→ YOUR INSTRUCTIONS: Every line of the material that follows must be printed again exactly.

→ GIVEN MATERIAL:
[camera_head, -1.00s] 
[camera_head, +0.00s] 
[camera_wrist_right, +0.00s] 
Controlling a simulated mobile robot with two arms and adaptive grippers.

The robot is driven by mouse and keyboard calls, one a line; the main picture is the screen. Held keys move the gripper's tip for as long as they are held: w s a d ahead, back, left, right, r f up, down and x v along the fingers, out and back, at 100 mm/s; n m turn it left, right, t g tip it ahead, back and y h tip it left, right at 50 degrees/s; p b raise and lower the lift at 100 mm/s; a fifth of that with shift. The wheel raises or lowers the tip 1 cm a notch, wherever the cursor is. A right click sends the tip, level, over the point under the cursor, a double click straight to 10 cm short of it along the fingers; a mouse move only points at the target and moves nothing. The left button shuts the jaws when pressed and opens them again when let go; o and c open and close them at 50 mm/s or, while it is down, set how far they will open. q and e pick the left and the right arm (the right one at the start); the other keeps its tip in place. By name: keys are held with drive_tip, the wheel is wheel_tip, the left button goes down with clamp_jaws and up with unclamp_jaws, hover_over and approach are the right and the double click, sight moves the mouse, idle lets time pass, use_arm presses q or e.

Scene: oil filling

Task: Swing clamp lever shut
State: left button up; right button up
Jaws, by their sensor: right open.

→ REPLY TO THE EXERCISE:
[camera_head, -1.00s] 
[camera_head, +0.00s] 
[camera_wrist_right, +0.00s] 
Controlling a simulated mobile robot with two arms and adaptive grippers.

The robot is driven by mouse and keyboard calls, one a line; the main picture is the screen. Held keys move the gripper's tip for as long as they are held: w s a d ahead, back, left, right, r f up, down and x v along the fingers, out and back, at 100 mm/s; n m turn it left, right, t g tip it ahead, back and y h tip it left, right at 50 degrees/s; p b raise and lower the lift at 100 mm/s; a fifth of that with shift. The wheel raises or lowers the tip 1 cm a notch, wherever the cursor is. A right click sends the tip, level, over the point under the cursor, a double click straight to 10 cm short of it along the fingers; a mouse move only points at the target and moves nothing. The left button shuts the jaws when pressed and opens them again when let go; o and c open and close them at 50 mm/s or, while it is down, set how far they will open. q and e pick the left and the right arm (the right one at the start); the other keeps its tip in place. By name: keys are held with drive_tip, the wheel is wheel_tip, the left button goes down with clamp_jaws and up with unclamp_jaws, hover_over and approach are the right and the double click, sight moves the mouse, idle lets time pass, use_arm presses q or e.

Scene: oil filling

Task: Swing clamp lever shut
State: left button up; right button up
Jaws, by their sensor: right open.

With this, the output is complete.